Texas pre-K is critical to the state’s success and future

Photo by Robert W. Hart

We must provide our children with the tools they need to succeed. We do that through education… that education begins with early education including high-quality Pre-K.” —Gov. Greg Abbott

Ask any businessperson if he or she would like to receive a proven return on an investment and the answer is likely to be “Yes!” A large part of the business of Texas is educating children. Business is booming from the standpoint of having plenty of kids to educate — one out of every ten children in the United States is born in Texas. However, from the results side, it is clear that we could be doing a lot better. Fortunately, as a recent study affirms, the path toward much better results is very clear. We just need to make the right investments.

A 2016 statewide study we recently published, funded by The Meadows Foundation and the Miles Foundation, shows any kind of Texas Pre-Kindergarten — half-day, full-day or quality Pre-K (e.g. full-day program, adequate funding, appropriate class size)  — followed by a high-quality K-3 education significantly helps economically disadvantaged students throughout Texas score higher on the 3rd grade STAAR Reading exam by as much as 78 points.

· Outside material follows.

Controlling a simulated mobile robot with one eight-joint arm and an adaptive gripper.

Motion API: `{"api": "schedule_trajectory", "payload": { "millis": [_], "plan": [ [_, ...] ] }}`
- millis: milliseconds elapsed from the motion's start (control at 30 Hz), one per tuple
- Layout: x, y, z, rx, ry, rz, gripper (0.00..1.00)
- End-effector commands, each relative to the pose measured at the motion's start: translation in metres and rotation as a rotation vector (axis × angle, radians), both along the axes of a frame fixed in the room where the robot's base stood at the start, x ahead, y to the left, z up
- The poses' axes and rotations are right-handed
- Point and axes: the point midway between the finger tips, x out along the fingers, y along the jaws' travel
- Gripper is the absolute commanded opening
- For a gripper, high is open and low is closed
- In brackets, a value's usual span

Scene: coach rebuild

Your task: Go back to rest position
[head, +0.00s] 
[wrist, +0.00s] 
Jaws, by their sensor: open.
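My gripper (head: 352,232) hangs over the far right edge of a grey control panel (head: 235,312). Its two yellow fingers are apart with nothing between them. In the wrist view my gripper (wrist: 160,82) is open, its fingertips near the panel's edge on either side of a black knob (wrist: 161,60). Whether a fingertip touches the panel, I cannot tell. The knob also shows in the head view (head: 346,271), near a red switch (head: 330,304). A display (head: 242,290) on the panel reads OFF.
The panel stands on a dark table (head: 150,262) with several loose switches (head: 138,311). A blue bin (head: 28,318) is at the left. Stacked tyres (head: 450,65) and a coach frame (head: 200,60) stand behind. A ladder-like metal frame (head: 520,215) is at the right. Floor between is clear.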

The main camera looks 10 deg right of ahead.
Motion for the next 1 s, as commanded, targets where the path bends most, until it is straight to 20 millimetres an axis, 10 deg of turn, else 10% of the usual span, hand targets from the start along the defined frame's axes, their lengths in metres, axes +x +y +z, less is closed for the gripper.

Families, the business community, academic researchers and policymakers all especially understand the importance of Pre-K for low-income children. For them, it is most often the very difference between academic success and failure.

Texas has improved the performance of economically disadvantaged students across the state reading at a college-ready pace in 3rd grade by 1 percent from 2012 to 2015. The Meadows Foundation and Children at Risk study projects that performance would have increased by 16 percent if all economically disadvantaged students had attended Pre-K (+18 percent for rural school districts, +17 percent for suburban school districts, and +15 percent for urban school districts).

Sixty percent of the five million public school students in Texas are economically disadvantaged, and research shows they’re more likely to drop out of high school and be unprepared for a postsecondary education if they’re not reading on grade level in 3rd grade. These students need quality Pre-K programs to get ahead and be ready to learn in Kindergarten. According to researchers, high-quality Pre-K programs help our most vulnerable students stay in school and succeed long-term. Without Pre-K, we ensure that millions of our children will not get the best education they need to fully participate in the future Texas economy and workforce.

From a business standpoint, it’s clear; Pre-K offers one heck of a return on investment — and the consequences of failing to invest in our children’s futures are grim.

We Texans are practical people; we want to put our resources where they will do the most good and make the biggest difference. That is why our governor and Texans throughout the state recognize how critically important Pre-K programs are. In his 2017 State of the State address, Gov. Abbott said, “Eighty percent of all voters agree: Texas should fund optional high-quality Pre-K education.”

If you believe in evidence-based, proven research, if you want our tax dollars invested wisely, if you want to see exponentially improved test scores, it is time for your voice to be heard.

We as citizens and voters must strongly encourage the Texas Legislature to invest in public Pre-K, sustain the previous funding of $118 million per year and sustain funding for the High-Quality Pre-K Grant Program at $236 million for the biennium. This is the only way to continue to give our children — including our most vulnerable students — a foundation for success.